The Committee follows the Washington Principles and will do that in the future. So, there is no reason to worry about that.  And my third remark is that in the balance of interests, in all cases where we see a Nazi-related confiscation of art, the balance will always be in the favour of the claimant. I'd like to say that today because I heard some remarks otherwise. Thank you very much and thank you for organising this conference.

Ambassador Stuart Eizenstat, Adviser to US State Dept, Negotiator of Washington Principles:

This is to my Dutch colleague. I think that your country has been a model at the outset of following the Washington Principles. Your definitions, the breadth of your research, the comprehensive nature of what you've attempted to do, the transparency of your Commission. But I have to say that the recent, and it's very recent, introduction of the ‘balance of interests’  is totally contrary to the Washington Principles. It's not sufficient to say that where there's a confiscation the balance will always be in the favour. The whole point is that 'just and fair solutions' was not intended to focus on the interest of the museum in keeping collections. It was entirely to focus on the claimants' just solutions. Now, that doesn't mean when a case is brought that the claimant will always be able to prove sufficiently that there was a compensation due or a restitution due or that it was a forced sale. That's a factual situation.
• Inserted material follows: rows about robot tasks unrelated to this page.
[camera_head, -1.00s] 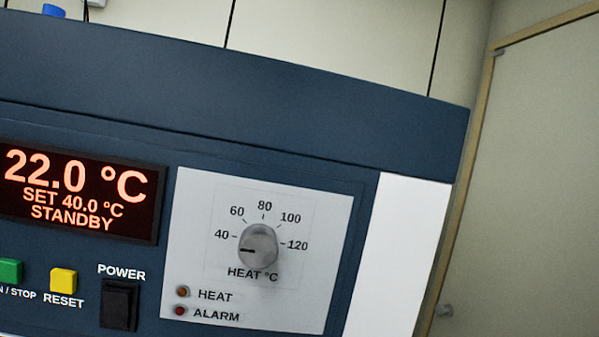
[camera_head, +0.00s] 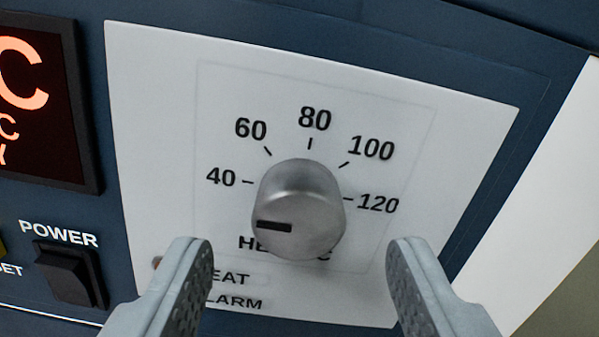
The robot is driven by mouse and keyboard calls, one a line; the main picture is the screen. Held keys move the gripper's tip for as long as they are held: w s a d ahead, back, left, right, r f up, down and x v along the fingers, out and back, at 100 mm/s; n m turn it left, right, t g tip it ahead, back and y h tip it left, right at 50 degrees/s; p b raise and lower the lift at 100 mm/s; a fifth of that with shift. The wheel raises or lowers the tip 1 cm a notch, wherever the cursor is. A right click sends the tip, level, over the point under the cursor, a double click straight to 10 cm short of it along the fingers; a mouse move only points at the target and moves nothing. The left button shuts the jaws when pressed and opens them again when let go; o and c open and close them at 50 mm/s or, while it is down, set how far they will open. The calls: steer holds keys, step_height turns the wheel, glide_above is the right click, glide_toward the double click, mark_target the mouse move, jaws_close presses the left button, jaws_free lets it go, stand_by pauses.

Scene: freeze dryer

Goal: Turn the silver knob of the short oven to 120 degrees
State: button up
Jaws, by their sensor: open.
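The silver knob (camera_head: 300,200) sits on a white dial plate (camera_head: 440,130) of the blue oven panel. Its dark index mark points left, near or a little below the 40 mark. The scale runs 40, 60, 80, 100, 120 clockwise, with 120 (camera_head: 378,204) at the right. My gripper (camera_head: 300,250) is open, one finger at lower left and one at lower right of the knob. Neither finger touches the knob in the picture. The lettering below the knob is partly hidden by the knob and the left finger.
A black power switch (camera_head: 70,272) is left of the plate. The dark display (camera_head: 45,100) with orange characters is cut off at the upper left. The HEAT lamp (camera_head: 157,262) is partly hidden behind my left finger.

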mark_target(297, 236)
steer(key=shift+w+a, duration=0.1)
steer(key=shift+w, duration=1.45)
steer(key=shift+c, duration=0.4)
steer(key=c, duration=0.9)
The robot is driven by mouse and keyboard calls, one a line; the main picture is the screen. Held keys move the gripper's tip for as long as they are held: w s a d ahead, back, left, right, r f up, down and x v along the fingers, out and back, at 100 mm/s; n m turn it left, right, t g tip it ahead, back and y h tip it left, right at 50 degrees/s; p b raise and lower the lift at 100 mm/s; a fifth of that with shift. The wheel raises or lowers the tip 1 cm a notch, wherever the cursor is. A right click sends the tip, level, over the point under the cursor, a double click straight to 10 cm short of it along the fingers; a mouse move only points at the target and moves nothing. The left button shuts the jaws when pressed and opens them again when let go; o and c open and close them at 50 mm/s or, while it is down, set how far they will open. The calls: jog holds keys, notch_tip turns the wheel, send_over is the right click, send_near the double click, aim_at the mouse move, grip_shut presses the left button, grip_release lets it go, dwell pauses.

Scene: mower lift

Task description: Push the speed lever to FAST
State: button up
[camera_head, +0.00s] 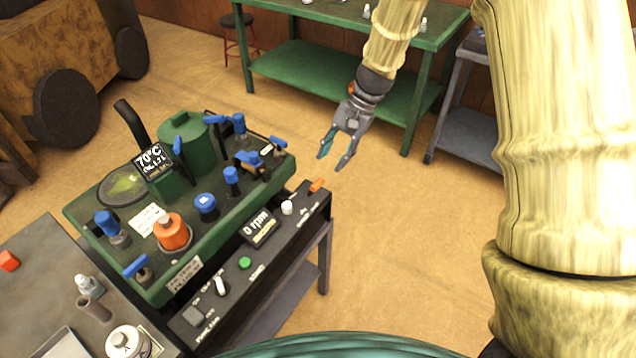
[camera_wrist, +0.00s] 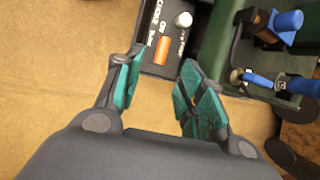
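My gripper (camera_head: 336,158) is open and empty. It hangs above and beyond the right end of the black control panel (camera_head: 205,333), apart from it. An orange lever (camera_head: 316,184) sits at that end of the panel. In the wrist view the orange lever (camera_wrist: 162,49) shows between my fingers, farther off. A white knob (camera_head: 287,207) is next to it and also shows in the wrist view (camera_wrist: 183,19). A white lever (camera_head: 221,286) stands near the panel's other end. The small labels are too blurred to tell which is the speed lever or where FAST is.
A green machine (camera_head: 225,221) with blue handles and an orange cap (camera_head: 172,231) stands behind the panel. A green button (camera_head: 245,263) is on the panel. A grey bench (camera_head: 40,285) is at lower left, a green table (camera_head: 300,68) at the back. The floor right of the panel is clear.

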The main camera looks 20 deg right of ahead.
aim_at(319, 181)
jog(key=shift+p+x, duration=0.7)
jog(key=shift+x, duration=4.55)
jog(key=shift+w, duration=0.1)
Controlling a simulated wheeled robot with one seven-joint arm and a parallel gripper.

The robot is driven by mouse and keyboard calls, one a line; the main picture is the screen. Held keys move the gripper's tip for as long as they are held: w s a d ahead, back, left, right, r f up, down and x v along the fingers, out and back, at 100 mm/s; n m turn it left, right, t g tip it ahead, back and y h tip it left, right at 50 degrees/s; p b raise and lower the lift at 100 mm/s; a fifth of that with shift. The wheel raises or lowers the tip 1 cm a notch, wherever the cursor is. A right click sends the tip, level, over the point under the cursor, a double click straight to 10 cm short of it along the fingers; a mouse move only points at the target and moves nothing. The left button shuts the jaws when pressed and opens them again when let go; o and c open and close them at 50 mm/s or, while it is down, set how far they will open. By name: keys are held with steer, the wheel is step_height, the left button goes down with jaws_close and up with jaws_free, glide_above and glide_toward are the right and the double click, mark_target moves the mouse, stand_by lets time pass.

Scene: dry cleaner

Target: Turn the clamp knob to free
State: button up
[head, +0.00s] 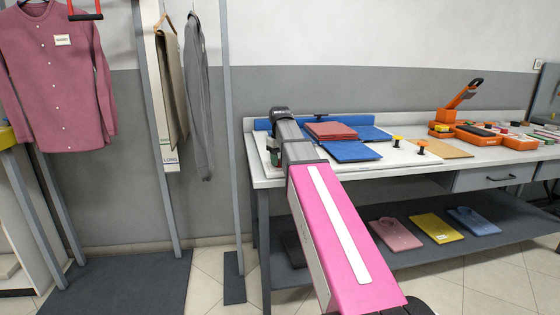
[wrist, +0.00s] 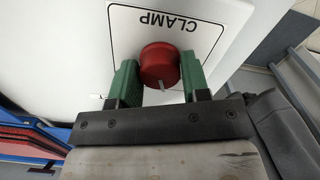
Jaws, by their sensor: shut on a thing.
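The red round clamp knob (wrist: 159,64) sits on a white panel (wrist: 60,45) below the printed word CLAMP (wrist: 160,20) in the wrist view. A small pale pointer on the knob points toward the bottom of that view. My gripper (wrist: 158,72) is shut on the knob, with a green finger on its left and right sides. In the head view my gripper (head: 273,155) is at the left end of the white worktable (head: 385,158); my arm hides the knob there.
Yellow (head: 397,139) and orange (head: 421,147) knobs stand farther right. A garment rail post (head: 231,140) stands left of the table. Folded garments lie on the lower shelf (head: 350,225).

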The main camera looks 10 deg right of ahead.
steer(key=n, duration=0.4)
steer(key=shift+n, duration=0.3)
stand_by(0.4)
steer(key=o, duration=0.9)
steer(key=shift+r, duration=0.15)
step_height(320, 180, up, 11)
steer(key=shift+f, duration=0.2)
But as a matter of policy, respectfully, the balance that you've tried to make of the emotional attachment of the particular claimant to the importance of the museum keeping the painting is completely contrary to our whole intention and it's out of step with the tradition that the Dutch have had in the beginning of the whole process and really up until the last year or so. It's almost unfathomable where this came from, and I would really urge you in the strongest way to try to take a look at this and go back to where you were up to this point. What occasioned this new balance is very hard to say, but it was not the way in which you proceeded and I would simply urge you to continue in the process that you had done so forcefully and been such a leader.

Alfred Hammerstein:

We certainly hear the critics and take that seriously. I don't want to discuss in this forum and on this moment of the day a singular case. So, we disagree about that and the discussion will go further, but I emphasise that we follow the Washington Principles as good as possible.

Avraham Roet, first chair of Israel's Restitution Agency:

I would like to make just one remark for Mr Hammerstein. In the year 2000 we had negotiations about the restitution in Holland, and in these negotiations that were held between the Jewish community in Israel and in Holland and the Dutch government. At this stage, there is no communication between the Dutch Jewish communities and art recovery in Holland and I would like to ask Mr Hammerstein to receive our delegation together with some people of your ministry, to receive a delegation with us and to argue about all what is going on in respect of lost art and heirless art in Holland. Thank you.

James Smalhout, claimant

Thank you. My name is James Smalhout. I am the descendant of Dutch Holocaust victims and I would like to clarify some of the points that have just been made here. There has always been a problem with restitution in the Netherlands and it stems from a misguided legal philosophy which applied a doctrine of voluntary action to property losses as though somehow Jewish persecutees had any say in the matter and there are many cases, some involving property that my family lost, that were adjudicated against us for that very reason. So, this is a longstanding problem in the Netherlands, despite many perceptions to the contrary.

4. 24 May 2019: Dutch Restitutions Committee (DRC): Lierens Recommendation

In a recommendation dated 16 April 2019, the DRC recommended the restititution of two NK paintings to the heirs of Jacob Lierens, an Amsterdam businessman with a substantial art collection. The DRC found that the Lierens family suffered increasingly as a result of the anti-Jewish measures taken by the Nazi occupation from forces from March 1941. Their house and contents were seized in March 1942 and Lierens and his wife were interned in Westerbork in 1943. On their release they went into hiding. The two paintings were sold at auction in Amsterdam in October 1941.

In making their recommendation, the DRC referred to the Ekkart principle:

In the assessment of the nature of the loss of possession, significance is attributed to the Ekkart Committee’s third recommendation of 26 April 2001, which stipulates that a sale by a private Jewish individual in the Netherlands after 10 May 1940 must be considered to be involuntary, unless the facts expressly show otherwise. The Committee concludes that there are no indications of such facts. It is plausible that the sale of the paintings was connected to the measures taken by the occupying forces against Jewish members of the population and took place in order to save the couple's lives. Given these measures and the threat they represented, Lierens was not able to continue running his business and he was robbed of his income and possessions. He was consequently forced to have part of his collection converted into cash. The sale at the auction in 1941 of NK 2584 and NK 2711 by Lierens must therefore be considered as involuntary.

In assessing whether restitution should be conferred, taking into account the need to refer to the principles of 'reasonableness and fairness', the DRC wrote:

The Committee has an obligation to advise on the present restitution application on the basis of the yardsticks of reasonableness and fairness, and it must therefore take all the interests involved into account. These yardsticks also imply that very great weight is given to the way in which possession was lost and to the need to right wrongs committed during, and as a result of, the Nazi regime. The restitution application concerns two works returned to the Netherlands after the end of the Second World War that were taken into custody by the Dutch State with the express instruction to return them – if possible – to the rightful claimants or their heirs. As explained in 20, the Committee is convinced that Lierens lost possession of the paintings under duress resulting from the dire circumstances caused by the occupying forces. In the Committee's opinion, giving advice about claims to works in the NK collection on the basis of the yardsticks of reasonableness and fairness does not change the underlying principle that if, as in this case, the requirements of ownership and involuntariness are met, the recommendation has to be to restitute without further weighing up of interests.